▶ _Goal_
Each line from the beginning of the data below through the line containing "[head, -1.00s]" should be repeated exactly, please.

▶ _Recorded information_
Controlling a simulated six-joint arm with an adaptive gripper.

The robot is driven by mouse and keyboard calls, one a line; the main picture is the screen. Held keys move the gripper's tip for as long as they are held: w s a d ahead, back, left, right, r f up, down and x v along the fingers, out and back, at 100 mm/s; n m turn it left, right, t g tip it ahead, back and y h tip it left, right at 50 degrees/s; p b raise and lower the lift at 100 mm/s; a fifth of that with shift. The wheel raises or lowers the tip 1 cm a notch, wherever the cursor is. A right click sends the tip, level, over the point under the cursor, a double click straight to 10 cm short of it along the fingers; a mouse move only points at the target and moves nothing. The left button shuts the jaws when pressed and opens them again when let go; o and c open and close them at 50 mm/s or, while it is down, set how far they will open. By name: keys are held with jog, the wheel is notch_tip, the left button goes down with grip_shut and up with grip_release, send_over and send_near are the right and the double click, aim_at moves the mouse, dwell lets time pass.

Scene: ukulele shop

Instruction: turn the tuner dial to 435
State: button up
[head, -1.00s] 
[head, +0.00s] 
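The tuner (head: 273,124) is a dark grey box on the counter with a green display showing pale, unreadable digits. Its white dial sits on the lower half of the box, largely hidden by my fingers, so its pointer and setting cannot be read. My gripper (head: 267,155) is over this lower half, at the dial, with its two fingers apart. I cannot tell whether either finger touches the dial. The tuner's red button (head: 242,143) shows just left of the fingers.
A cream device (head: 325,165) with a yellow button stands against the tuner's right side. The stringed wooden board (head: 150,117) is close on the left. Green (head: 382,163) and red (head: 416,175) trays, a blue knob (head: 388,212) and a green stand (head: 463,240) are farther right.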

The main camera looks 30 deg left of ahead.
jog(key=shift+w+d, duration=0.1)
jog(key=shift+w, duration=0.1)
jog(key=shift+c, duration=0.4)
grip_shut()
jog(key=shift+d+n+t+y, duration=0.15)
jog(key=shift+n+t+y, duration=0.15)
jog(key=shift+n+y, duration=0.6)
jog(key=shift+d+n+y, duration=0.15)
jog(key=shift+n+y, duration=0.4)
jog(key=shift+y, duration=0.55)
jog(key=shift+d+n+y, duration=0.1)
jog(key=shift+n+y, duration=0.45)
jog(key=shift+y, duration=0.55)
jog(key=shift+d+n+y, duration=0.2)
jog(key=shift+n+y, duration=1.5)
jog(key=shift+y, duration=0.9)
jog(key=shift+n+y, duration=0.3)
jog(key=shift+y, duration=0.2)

▶ _Task answer_
Controlling a simulated six-joint arm with an adaptive gripper.

The robot is driven by mouse and keyboard calls, one a line; the main picture is the screen. Held keys move the gripper's tip for as long as they are held: w s a d ahead, back, left, right, r f up, down and x v along the fingers, out and back, at 100 mm/s; n m turn it left, right, t g tip it ahead, back and y h tip it left, right at 50 degrees/s; p b raise and lower the lift at 100 mm/s; a fifth of that with shift. The wheel raises or lowers the tip 1 cm a notch, wherever the cursor is. A right click sends the tip, level, over the point under the cursor, a double click straight to 10 cm short of it along the fingers; a mouse move only points at the target and moves nothing. The left button shuts the jaws when pressed and opens them again when let go; o and c open and close them at 50 mm/s or, while it is down, set how far they will open. By name: keys are held with jog, the wheel is notch_tip, the left button goes down with grip_shut and up with grip_release, send_over and send_near are the right and the double click, aim_at moves the mouse, dwell lets time pass.

Scene: ukulele shop

Instruction: turn the tuner dial to 435
State: button up
[head, -1.00s] 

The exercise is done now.